Freddy, that was a great post – much info in few words. I’m curious about the last point, though. Caribbean colonies with many slaves and few free settlers – are you suggesting that the free settlers didn’t want to risk rebelling against their colonial motherland because they feared that the slaves would join them in the rebellion, then turn around and keep rebelling against them, too? If so, why exactly would they fear this?
Perhaps in the experience Haiti (where, I believe, the slaves rebelled against both at the same time) lies part of the answer.
I would say that it was more that island colonies needed their British garrisons as insurance against slave uprisings. Whites in the mainland colonies were confident that they could kick out the redcoats and still raise enough of a militia to put down a Denmark Vesey or a Nat Turner on their own. Whites in the island colonies, where they were heavily outnumbered, weren’t.

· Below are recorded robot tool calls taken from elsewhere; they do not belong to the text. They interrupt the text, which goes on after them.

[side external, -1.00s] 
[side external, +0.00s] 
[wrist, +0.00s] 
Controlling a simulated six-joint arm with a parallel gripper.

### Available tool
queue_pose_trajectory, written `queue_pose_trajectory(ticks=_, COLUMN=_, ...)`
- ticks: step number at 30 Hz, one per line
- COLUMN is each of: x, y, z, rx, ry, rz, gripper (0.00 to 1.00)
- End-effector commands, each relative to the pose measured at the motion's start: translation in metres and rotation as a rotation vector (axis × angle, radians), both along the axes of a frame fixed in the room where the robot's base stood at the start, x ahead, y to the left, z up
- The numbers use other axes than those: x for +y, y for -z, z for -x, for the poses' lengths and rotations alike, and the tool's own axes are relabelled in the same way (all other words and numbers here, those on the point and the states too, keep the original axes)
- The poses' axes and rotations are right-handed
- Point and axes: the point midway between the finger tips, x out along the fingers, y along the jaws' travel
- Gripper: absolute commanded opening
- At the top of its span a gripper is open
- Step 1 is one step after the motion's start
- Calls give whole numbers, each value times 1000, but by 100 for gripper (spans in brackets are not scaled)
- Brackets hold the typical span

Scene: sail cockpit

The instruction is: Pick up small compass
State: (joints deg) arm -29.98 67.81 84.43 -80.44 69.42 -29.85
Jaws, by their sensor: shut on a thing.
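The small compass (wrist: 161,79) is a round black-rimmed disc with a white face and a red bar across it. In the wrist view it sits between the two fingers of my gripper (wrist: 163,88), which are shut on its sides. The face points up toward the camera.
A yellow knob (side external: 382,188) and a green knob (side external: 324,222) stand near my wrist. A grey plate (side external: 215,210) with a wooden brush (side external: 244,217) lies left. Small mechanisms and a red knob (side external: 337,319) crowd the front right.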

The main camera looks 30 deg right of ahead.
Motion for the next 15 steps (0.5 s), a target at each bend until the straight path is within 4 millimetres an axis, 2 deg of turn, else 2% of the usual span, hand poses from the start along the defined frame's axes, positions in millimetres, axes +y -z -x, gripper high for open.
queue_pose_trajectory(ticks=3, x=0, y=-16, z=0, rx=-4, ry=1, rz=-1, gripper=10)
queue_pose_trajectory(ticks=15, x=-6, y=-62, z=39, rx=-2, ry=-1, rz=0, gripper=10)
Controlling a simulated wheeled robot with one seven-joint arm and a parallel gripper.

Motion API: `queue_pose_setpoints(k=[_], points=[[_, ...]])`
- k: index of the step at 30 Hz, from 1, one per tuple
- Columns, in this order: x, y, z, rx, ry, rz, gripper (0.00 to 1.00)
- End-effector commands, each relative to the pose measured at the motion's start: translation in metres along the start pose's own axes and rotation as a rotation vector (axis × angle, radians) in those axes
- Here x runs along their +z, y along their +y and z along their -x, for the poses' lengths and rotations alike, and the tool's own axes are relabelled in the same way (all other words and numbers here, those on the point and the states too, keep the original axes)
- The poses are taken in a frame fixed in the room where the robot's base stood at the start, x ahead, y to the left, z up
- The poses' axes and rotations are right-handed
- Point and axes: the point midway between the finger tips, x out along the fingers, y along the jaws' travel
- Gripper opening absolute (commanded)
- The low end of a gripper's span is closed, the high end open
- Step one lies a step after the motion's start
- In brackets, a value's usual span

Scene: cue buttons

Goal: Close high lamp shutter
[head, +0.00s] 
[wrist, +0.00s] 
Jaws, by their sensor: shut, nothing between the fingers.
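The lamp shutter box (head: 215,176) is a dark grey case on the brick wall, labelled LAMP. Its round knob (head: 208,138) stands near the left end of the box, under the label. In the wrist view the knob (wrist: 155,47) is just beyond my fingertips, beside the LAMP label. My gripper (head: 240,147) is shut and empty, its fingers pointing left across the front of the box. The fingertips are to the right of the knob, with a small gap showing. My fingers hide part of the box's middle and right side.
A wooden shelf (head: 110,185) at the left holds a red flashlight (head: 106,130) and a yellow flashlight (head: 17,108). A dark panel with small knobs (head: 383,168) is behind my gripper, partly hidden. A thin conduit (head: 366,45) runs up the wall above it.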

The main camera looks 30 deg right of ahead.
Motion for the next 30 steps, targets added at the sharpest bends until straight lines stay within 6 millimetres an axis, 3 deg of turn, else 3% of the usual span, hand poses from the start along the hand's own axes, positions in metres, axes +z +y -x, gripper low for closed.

Pretty much, yes. Haiti was in the future at the time of the American Revolution, of course, but white planters understood the danger. The general breakdown of colonial authority in France on the heels of the French Revolution invited one of the few successful slave uprisings in history.
The Continental Army’s Montgomery/Arnold invasion of Canada in late 1775 had pretty rough going, and ultimately failed. I think most of the Canadian population at the time just wanted to keep their heads down and stay out of trouble with the Brits, who seemed likely to remain in control of the region despite the rebellion to the south.